* Begin PROVIDED MATERIAL *
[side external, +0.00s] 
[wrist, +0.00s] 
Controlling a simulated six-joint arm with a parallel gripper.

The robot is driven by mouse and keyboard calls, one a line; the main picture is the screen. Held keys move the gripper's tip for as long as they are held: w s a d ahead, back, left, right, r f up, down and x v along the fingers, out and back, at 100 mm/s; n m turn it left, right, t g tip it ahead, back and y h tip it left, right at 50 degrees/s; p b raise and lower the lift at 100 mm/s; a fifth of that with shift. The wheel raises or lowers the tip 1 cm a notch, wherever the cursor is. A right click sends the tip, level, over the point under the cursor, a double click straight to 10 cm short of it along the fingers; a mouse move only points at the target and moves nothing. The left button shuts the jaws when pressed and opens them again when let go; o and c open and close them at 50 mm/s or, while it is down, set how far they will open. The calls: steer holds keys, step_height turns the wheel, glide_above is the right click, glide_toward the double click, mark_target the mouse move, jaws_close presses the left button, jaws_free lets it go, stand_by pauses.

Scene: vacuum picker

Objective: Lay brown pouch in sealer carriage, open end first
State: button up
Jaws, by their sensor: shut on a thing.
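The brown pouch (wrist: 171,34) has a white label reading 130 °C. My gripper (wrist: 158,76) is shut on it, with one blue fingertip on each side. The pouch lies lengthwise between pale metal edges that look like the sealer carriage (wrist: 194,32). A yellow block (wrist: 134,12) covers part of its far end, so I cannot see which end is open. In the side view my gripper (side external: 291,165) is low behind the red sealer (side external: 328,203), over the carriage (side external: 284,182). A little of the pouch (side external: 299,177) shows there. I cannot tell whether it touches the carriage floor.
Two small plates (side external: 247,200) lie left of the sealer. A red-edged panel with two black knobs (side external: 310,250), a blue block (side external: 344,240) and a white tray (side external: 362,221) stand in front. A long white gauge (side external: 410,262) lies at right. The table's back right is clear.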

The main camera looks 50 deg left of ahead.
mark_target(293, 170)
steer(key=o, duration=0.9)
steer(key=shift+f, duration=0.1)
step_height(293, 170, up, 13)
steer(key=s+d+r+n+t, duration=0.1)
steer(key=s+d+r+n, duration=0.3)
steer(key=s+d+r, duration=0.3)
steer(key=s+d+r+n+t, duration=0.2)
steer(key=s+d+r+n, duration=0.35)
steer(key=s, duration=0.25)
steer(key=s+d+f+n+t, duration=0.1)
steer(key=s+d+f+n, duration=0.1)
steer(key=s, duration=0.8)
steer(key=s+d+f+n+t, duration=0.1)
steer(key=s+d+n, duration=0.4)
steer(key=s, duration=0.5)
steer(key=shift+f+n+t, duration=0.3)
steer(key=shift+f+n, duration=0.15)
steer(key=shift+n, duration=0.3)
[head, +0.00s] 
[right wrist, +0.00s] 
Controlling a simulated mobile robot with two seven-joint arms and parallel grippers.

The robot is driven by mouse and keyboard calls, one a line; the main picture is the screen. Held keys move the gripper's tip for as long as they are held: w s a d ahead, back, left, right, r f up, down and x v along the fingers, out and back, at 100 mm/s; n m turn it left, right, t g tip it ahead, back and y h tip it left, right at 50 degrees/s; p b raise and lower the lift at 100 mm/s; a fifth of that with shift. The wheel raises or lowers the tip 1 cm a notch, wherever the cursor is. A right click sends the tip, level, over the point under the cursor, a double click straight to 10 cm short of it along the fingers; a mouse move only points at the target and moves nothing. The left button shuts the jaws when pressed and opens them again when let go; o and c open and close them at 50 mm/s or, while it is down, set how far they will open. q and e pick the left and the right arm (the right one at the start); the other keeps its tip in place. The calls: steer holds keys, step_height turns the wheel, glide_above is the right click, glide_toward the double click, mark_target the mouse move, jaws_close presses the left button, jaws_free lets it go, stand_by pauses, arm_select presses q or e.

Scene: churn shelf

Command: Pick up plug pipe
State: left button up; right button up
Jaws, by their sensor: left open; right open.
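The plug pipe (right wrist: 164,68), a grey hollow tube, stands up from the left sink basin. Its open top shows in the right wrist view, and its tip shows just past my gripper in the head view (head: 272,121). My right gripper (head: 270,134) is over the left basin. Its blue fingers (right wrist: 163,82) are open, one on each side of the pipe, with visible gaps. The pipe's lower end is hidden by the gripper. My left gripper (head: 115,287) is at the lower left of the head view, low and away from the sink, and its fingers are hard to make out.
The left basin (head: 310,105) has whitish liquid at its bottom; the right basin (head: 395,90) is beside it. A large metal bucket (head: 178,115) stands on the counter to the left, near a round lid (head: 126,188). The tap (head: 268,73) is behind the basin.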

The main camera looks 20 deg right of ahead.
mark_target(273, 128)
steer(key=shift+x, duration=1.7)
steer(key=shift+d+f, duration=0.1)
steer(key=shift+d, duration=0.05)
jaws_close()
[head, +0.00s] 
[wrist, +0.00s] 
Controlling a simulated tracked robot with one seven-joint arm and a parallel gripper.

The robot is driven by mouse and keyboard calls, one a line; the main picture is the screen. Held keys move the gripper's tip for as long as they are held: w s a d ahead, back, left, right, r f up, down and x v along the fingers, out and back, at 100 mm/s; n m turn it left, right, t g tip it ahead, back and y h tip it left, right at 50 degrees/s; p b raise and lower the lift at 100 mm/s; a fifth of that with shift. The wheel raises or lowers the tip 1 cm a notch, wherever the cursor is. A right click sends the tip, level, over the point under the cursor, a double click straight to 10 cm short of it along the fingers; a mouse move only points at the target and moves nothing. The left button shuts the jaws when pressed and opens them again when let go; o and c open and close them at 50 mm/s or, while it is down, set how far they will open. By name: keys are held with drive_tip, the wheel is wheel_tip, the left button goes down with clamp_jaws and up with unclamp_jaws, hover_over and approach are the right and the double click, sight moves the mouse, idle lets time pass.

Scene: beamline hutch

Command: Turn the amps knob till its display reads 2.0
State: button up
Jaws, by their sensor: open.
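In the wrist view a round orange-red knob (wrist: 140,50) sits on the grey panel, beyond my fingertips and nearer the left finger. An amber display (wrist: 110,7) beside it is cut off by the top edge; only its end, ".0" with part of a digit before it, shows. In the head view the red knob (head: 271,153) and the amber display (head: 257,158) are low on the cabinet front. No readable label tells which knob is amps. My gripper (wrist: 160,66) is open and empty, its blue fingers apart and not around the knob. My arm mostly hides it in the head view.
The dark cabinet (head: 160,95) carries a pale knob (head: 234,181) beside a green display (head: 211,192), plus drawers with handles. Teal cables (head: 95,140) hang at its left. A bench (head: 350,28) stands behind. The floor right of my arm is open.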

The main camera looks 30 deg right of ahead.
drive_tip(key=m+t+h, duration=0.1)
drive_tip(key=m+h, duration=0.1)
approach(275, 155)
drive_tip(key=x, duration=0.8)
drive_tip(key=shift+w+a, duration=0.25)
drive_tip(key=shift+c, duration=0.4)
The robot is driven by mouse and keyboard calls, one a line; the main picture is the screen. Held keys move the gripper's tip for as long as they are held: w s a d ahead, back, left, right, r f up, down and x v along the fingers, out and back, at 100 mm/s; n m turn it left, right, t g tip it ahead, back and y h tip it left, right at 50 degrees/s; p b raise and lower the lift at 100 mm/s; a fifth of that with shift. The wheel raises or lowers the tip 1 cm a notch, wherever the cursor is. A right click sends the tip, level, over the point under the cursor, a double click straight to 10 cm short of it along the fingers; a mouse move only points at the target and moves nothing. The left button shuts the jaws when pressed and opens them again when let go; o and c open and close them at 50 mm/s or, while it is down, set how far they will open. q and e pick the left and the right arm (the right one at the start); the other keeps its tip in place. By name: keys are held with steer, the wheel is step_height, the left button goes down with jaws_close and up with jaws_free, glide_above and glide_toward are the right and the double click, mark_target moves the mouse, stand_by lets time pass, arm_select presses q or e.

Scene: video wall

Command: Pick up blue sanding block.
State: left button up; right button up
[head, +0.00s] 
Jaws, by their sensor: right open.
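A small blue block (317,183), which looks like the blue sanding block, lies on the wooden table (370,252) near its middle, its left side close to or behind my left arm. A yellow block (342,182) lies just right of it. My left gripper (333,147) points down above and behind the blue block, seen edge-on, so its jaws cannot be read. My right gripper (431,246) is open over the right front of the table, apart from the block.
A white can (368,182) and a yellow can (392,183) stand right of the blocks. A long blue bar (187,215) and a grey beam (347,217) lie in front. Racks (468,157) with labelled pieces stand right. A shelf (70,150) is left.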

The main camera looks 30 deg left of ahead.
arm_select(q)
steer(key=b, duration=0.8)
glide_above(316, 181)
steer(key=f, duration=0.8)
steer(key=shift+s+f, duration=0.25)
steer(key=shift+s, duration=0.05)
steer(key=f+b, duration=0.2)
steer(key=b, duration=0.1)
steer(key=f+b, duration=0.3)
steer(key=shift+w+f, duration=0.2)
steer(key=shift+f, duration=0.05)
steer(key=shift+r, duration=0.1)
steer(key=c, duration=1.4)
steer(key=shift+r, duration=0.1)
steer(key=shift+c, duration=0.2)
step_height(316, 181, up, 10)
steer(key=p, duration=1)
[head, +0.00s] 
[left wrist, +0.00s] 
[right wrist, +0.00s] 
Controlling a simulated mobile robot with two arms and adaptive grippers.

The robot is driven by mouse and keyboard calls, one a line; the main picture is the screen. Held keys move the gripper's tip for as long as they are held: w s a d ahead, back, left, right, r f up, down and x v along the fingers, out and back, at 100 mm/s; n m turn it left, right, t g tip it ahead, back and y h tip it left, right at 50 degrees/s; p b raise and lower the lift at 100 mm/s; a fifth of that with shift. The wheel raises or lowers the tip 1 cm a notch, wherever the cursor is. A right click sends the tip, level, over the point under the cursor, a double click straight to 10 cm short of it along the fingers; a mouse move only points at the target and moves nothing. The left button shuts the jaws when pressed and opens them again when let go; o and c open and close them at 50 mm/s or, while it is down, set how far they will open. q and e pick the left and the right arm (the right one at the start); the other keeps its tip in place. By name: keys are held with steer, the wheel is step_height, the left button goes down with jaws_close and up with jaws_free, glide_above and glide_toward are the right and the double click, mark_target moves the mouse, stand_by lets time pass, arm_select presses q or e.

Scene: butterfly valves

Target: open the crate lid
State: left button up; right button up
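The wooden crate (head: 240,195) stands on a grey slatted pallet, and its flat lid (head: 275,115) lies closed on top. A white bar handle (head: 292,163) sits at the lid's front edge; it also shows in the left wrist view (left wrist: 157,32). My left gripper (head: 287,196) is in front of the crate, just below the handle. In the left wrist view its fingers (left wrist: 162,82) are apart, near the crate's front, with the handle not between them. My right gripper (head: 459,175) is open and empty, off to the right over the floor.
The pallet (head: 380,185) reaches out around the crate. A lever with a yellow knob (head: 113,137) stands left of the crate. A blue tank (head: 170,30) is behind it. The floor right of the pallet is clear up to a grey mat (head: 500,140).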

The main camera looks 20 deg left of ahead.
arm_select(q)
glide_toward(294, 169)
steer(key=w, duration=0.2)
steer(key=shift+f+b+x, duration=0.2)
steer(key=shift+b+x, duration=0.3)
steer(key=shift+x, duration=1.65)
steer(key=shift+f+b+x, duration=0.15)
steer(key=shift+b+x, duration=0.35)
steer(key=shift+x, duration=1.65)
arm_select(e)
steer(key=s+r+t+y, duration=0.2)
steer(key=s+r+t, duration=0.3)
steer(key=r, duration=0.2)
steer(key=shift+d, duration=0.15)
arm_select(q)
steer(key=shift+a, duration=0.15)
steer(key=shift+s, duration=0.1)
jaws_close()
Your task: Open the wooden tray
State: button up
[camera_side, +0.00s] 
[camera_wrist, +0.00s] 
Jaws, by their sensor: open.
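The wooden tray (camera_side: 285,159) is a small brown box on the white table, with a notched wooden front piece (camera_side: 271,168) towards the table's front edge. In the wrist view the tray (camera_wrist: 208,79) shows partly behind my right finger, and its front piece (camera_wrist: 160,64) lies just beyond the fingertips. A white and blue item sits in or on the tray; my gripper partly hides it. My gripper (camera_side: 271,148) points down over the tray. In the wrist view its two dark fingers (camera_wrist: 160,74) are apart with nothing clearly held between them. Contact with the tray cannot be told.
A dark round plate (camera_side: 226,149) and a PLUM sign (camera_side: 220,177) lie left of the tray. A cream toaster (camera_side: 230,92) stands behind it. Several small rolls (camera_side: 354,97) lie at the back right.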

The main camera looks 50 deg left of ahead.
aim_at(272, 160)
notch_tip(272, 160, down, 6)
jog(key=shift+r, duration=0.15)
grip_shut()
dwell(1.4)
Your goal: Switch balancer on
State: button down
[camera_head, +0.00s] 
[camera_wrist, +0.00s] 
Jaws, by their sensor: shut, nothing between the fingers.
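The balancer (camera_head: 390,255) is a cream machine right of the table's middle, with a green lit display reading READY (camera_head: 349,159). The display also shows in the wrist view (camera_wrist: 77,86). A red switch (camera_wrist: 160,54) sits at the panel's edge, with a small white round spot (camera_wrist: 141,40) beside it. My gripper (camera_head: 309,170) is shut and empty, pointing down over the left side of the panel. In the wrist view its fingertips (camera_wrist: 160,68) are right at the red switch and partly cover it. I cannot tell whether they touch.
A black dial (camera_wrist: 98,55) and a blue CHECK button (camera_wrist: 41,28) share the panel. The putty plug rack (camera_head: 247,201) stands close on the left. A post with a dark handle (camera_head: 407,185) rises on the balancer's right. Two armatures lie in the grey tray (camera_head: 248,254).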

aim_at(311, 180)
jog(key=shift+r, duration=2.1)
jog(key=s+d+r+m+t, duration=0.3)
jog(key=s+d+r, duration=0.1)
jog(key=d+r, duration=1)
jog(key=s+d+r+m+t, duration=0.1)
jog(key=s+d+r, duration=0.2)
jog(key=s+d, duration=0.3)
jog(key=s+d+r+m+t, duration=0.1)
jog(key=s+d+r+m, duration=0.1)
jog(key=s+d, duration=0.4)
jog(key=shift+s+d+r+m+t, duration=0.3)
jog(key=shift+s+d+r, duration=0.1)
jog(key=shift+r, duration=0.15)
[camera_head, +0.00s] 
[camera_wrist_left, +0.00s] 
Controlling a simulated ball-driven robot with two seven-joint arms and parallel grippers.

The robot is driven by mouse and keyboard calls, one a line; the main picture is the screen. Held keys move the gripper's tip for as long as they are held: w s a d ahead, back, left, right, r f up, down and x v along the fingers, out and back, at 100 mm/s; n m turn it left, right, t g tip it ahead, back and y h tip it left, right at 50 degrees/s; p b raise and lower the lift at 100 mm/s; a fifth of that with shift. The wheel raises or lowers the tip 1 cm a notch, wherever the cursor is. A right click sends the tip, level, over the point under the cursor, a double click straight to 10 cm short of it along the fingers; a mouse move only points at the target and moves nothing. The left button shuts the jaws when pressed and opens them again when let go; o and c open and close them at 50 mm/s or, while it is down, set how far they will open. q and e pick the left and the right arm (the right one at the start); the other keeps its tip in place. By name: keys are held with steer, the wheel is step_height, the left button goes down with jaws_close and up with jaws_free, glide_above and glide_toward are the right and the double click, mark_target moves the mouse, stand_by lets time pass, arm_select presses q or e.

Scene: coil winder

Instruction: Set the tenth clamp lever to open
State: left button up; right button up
* End PROVIDED MATERIAL *
- _GOAL_
From the listing above, copy out each line where the word "parallel" appears.

- _EXPECTED OUTPUT_
Controlling a simulated six-joint arm with a parallel gripper.
Controlling a simulated mobile robot with two seven-joint arms and parallel grippers.
Controlling a simulated tracked robot with one seven-joint arm and a parallel gripper.
Controlling a simulated ball-driven robot with two seven-joint arms and parallel grippers.

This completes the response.